▸ WHAT YOU NEED TO DO
Scan the data beneath this task and copy each line that includes "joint".

▸ RECORDS FOR PROCESSING
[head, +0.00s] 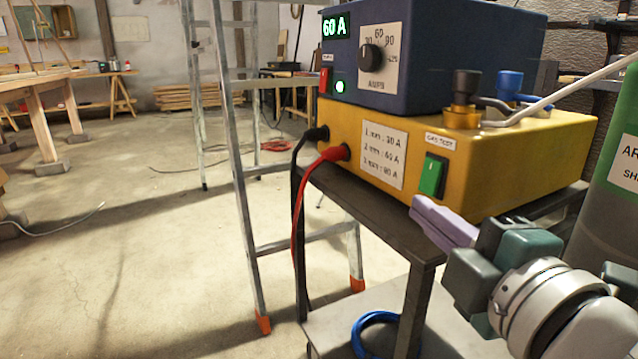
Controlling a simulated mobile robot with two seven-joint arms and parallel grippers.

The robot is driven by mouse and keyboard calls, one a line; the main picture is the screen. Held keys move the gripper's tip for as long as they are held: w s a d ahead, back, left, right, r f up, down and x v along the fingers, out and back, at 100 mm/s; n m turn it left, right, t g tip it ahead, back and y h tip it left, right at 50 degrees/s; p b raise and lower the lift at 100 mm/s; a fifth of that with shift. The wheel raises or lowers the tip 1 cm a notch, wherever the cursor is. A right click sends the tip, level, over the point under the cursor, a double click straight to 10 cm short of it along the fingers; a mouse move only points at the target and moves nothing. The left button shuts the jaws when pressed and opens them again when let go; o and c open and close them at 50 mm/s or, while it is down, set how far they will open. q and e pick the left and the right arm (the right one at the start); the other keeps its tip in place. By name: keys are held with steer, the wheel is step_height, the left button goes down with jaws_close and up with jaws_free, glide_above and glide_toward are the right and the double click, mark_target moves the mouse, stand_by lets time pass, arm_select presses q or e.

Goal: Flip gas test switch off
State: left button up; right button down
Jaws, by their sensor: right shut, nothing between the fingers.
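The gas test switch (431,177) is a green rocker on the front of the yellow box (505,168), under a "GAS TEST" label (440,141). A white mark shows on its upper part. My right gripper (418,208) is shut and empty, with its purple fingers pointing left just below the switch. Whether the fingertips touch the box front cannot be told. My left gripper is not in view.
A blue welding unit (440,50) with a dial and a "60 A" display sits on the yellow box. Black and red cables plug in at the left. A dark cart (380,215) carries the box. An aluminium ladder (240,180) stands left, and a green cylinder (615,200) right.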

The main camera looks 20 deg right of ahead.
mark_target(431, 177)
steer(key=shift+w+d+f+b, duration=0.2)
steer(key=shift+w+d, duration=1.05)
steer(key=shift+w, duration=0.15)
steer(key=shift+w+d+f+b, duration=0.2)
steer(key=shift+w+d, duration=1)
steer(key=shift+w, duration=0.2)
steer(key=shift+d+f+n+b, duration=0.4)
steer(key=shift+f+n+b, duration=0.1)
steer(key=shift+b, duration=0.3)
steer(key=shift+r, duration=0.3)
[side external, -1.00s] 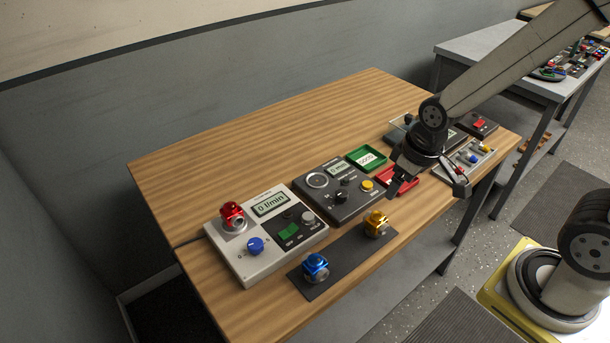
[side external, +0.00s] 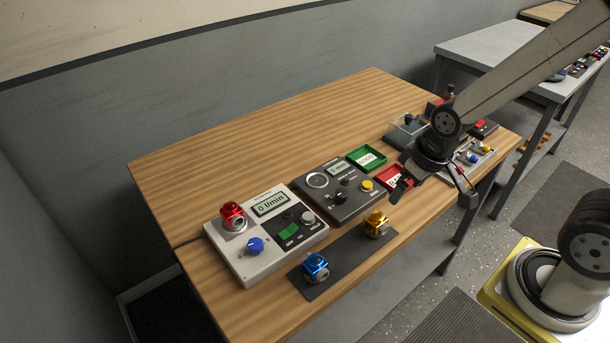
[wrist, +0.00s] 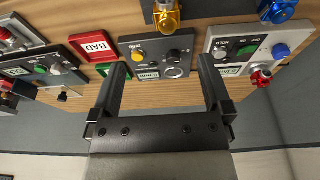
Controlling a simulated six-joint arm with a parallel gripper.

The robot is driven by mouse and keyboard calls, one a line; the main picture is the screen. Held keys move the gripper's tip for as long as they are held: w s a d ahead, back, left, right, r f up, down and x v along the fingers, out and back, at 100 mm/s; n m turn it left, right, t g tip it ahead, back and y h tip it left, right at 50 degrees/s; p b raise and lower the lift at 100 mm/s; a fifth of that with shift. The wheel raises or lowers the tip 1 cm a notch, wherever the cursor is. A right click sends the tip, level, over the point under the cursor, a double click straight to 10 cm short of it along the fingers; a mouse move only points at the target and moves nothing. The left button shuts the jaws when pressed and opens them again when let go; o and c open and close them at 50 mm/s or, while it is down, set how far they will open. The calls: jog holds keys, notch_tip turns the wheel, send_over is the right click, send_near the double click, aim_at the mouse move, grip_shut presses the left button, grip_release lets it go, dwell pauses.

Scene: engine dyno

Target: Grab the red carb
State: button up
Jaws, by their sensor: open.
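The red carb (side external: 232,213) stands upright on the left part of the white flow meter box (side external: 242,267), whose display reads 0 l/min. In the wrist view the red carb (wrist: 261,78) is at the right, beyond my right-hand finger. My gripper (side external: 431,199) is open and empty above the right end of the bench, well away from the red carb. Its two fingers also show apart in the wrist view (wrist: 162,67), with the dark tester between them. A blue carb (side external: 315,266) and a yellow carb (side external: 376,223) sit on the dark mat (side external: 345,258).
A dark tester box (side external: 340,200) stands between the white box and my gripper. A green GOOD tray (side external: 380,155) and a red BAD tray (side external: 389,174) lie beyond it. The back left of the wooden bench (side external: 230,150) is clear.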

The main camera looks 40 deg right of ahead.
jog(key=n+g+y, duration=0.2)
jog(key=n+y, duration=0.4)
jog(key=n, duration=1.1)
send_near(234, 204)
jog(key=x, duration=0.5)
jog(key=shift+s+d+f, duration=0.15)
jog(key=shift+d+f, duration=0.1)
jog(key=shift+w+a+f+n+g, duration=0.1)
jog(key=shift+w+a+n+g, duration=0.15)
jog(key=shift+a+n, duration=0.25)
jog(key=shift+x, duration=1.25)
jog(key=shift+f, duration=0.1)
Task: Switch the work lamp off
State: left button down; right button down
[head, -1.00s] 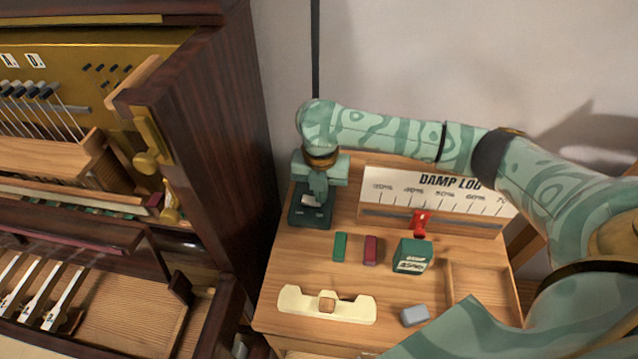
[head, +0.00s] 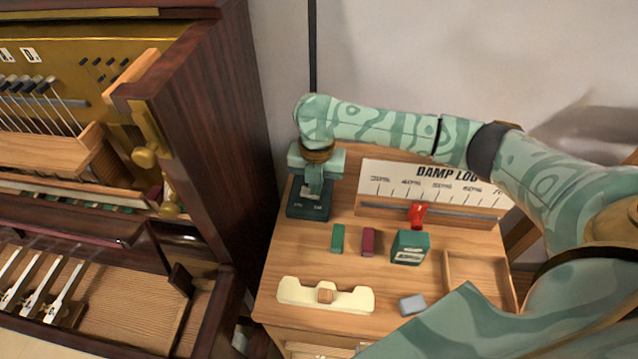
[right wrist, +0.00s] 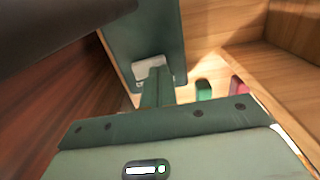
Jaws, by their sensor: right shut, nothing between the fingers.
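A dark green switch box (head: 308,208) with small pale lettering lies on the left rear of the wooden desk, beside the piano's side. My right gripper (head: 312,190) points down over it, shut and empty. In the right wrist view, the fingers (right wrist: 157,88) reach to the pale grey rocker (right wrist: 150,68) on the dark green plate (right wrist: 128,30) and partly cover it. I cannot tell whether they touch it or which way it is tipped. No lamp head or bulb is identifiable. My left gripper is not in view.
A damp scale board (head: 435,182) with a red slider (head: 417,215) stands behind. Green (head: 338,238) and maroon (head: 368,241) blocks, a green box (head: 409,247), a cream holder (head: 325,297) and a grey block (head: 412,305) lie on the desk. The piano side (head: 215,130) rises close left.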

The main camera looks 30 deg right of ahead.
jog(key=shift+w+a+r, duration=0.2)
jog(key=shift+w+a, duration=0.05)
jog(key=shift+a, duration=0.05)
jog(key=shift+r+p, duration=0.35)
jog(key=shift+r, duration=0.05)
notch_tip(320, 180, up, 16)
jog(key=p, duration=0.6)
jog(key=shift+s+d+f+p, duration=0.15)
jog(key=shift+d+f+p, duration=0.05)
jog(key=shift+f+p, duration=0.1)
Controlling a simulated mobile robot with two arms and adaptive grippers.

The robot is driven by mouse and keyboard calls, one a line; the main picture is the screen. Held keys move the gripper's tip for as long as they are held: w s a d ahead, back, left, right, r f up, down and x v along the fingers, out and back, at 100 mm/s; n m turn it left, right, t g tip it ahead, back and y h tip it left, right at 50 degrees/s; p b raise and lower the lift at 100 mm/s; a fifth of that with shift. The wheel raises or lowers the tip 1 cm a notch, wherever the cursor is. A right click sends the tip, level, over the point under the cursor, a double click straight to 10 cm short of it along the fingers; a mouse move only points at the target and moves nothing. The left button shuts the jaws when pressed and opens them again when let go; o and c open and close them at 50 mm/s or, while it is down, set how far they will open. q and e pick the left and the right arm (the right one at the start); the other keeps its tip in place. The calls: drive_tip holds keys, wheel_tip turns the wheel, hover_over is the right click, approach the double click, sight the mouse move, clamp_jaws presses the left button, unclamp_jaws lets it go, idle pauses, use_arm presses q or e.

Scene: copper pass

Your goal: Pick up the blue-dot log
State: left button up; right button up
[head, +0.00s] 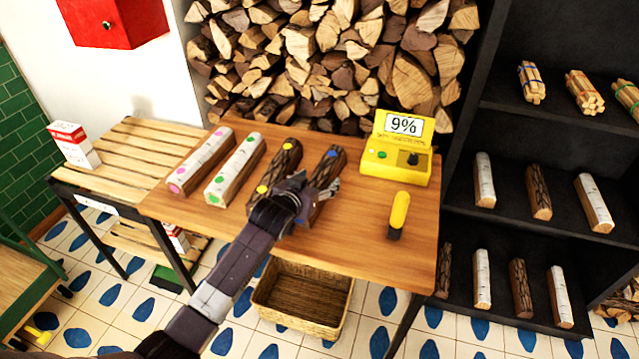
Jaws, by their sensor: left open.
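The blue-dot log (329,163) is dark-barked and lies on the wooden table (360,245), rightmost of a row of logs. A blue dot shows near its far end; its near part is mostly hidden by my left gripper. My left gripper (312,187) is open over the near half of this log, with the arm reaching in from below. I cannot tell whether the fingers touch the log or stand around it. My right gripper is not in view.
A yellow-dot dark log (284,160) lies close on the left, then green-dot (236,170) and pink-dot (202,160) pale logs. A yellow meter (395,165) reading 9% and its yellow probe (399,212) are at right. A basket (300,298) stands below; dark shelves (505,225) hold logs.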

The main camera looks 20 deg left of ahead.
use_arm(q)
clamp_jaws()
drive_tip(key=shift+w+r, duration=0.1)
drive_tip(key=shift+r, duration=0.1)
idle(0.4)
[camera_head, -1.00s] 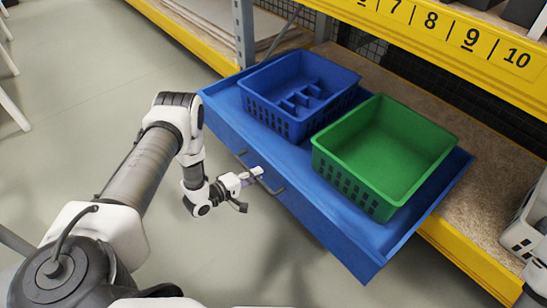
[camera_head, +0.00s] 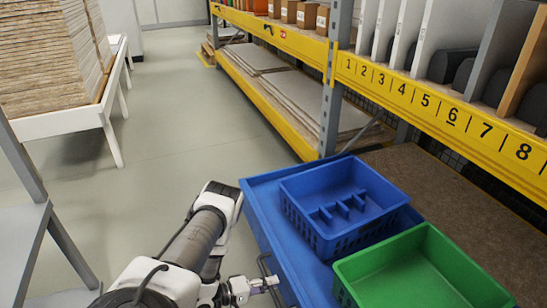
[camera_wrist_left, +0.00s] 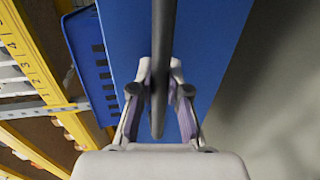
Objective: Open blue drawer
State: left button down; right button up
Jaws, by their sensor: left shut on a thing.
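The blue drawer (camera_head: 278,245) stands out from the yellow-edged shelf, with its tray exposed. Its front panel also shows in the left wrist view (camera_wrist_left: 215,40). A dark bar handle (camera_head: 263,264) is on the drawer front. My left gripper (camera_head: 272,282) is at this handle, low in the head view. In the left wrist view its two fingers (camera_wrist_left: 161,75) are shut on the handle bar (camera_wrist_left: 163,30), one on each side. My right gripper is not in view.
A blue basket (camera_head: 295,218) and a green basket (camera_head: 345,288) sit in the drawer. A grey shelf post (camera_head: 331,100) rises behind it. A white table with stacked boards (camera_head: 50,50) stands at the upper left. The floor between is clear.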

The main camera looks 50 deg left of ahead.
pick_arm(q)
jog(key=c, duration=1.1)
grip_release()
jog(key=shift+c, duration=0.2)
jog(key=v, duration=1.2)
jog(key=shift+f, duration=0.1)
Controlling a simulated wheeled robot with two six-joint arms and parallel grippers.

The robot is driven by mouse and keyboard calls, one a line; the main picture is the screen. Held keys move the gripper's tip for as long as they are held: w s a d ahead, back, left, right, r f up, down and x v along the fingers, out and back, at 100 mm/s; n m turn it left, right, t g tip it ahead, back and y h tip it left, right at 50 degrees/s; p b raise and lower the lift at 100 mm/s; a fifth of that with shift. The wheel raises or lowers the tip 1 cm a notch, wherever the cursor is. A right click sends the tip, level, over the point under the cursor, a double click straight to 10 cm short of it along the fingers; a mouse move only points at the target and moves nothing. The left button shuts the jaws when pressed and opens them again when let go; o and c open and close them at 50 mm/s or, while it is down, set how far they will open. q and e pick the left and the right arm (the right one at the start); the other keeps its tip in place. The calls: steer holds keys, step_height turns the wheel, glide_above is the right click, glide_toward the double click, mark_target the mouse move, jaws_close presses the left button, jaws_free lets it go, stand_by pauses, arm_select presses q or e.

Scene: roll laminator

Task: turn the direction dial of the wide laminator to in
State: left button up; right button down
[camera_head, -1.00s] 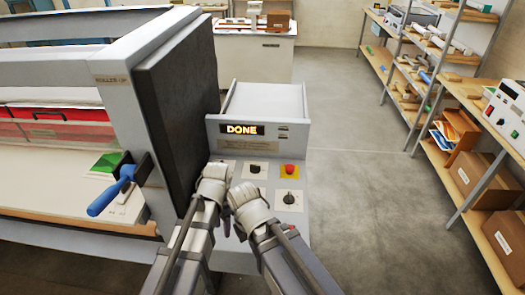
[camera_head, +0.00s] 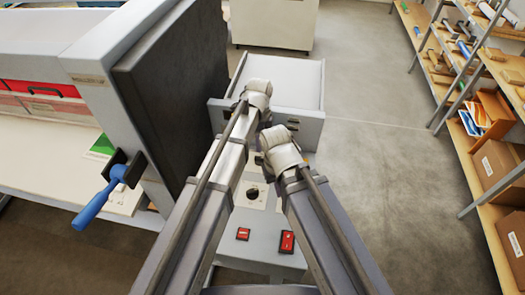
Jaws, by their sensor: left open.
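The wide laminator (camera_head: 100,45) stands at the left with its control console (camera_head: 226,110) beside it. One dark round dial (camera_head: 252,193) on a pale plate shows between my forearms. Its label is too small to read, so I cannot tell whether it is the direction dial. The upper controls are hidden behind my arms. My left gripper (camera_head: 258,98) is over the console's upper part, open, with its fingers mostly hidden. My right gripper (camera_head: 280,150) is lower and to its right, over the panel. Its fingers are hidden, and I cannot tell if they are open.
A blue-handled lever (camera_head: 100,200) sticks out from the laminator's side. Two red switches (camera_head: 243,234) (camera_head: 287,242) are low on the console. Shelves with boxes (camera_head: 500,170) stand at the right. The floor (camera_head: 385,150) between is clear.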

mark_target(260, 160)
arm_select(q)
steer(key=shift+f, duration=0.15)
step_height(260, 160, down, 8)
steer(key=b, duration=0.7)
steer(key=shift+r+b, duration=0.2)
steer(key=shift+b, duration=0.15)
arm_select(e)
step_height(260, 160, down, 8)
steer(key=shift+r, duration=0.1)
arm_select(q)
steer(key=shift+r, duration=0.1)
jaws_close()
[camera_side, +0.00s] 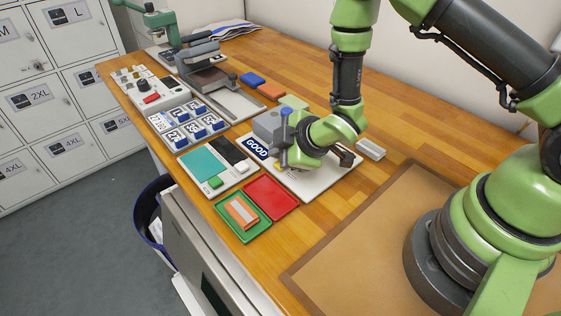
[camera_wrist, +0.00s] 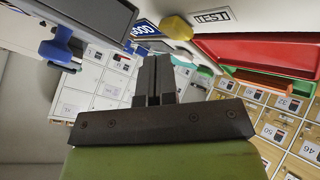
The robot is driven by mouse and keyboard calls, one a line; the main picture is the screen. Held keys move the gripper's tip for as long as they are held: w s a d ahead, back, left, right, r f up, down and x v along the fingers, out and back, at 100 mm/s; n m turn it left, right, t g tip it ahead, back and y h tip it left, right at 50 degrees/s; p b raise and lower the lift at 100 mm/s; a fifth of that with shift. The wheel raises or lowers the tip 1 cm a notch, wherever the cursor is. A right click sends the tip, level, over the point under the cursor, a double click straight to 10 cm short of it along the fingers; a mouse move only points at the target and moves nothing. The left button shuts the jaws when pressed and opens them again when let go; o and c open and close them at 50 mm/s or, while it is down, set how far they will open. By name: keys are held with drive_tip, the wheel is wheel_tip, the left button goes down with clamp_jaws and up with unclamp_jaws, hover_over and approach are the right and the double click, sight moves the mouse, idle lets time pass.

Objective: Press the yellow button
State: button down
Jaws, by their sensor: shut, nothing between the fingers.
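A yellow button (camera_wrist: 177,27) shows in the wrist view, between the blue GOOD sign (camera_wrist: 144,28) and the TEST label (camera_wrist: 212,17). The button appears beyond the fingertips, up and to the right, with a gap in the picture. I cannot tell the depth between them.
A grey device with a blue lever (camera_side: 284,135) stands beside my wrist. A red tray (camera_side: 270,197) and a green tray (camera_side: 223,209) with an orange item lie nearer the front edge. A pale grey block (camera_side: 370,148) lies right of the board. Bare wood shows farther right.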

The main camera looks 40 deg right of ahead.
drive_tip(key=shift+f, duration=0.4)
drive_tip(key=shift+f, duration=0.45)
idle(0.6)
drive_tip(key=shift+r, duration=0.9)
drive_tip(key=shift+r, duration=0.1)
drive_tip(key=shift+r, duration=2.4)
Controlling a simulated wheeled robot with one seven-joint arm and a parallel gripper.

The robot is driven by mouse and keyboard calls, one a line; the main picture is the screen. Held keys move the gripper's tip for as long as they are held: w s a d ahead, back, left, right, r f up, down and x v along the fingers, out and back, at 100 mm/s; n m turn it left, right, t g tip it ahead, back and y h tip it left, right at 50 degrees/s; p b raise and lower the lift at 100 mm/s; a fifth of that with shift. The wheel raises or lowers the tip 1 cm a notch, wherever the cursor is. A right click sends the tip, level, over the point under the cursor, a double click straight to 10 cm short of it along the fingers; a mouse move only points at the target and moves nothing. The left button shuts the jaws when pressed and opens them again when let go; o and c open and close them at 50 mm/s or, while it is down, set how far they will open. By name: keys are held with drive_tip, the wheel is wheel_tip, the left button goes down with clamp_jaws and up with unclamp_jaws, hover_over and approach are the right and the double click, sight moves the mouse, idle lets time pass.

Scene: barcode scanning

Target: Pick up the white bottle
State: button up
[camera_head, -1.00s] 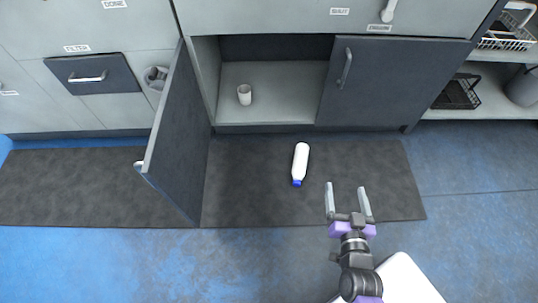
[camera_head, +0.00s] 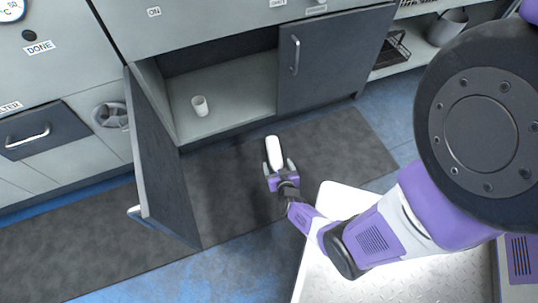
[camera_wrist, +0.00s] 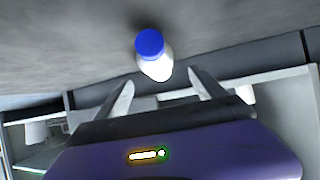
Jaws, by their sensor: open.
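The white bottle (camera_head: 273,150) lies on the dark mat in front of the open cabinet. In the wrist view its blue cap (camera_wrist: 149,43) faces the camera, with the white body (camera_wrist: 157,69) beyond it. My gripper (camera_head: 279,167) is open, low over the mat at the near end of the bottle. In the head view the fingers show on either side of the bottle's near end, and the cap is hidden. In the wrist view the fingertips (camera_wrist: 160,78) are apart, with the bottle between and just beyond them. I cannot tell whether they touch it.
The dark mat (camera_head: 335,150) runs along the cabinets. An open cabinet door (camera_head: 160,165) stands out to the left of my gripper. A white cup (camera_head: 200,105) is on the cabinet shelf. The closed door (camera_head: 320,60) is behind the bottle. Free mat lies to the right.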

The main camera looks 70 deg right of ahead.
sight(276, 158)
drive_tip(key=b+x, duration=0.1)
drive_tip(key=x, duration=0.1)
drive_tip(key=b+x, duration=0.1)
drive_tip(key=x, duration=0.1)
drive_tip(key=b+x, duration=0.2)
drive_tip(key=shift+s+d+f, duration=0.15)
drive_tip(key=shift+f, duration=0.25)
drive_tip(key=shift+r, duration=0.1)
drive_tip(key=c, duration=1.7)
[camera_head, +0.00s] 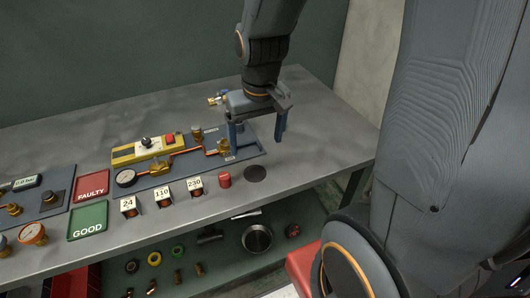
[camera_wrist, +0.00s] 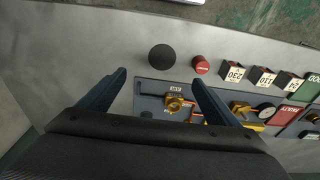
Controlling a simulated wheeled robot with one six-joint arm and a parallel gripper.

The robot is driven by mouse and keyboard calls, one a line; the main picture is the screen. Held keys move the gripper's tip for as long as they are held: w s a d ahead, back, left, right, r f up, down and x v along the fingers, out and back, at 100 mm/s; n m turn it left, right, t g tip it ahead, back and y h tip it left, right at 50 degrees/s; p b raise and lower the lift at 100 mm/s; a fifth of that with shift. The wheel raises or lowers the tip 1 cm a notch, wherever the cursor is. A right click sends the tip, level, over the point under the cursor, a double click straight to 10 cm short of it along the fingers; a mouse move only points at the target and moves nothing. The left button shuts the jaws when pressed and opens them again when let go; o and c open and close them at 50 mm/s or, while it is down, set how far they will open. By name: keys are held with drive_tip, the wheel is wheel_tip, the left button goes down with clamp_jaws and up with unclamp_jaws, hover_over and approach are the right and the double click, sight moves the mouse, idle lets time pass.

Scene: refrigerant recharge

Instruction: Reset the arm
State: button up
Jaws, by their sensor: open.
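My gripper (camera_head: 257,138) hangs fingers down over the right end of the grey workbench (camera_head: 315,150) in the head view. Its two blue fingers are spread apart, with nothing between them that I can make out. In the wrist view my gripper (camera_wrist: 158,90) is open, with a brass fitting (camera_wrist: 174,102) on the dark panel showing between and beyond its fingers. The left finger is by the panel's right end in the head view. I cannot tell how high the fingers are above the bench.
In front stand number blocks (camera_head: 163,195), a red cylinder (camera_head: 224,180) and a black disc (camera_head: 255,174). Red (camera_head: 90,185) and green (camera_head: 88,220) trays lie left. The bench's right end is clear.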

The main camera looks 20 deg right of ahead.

▸ RESULT OF THIS TASK
Controlling a simulated mobile robot with two seven-joint arms and parallel grippers.
Controlling a simulated six-joint arm with a parallel gripper.
Controlling a simulated wheeled robot with two six-joint arms and parallel grippers.
Controlling a simulated wheeled robot with one seven-joint arm and a parallel gripper.
Controlling a simulated wheeled robot with one six-joint arm and a parallel gripper.

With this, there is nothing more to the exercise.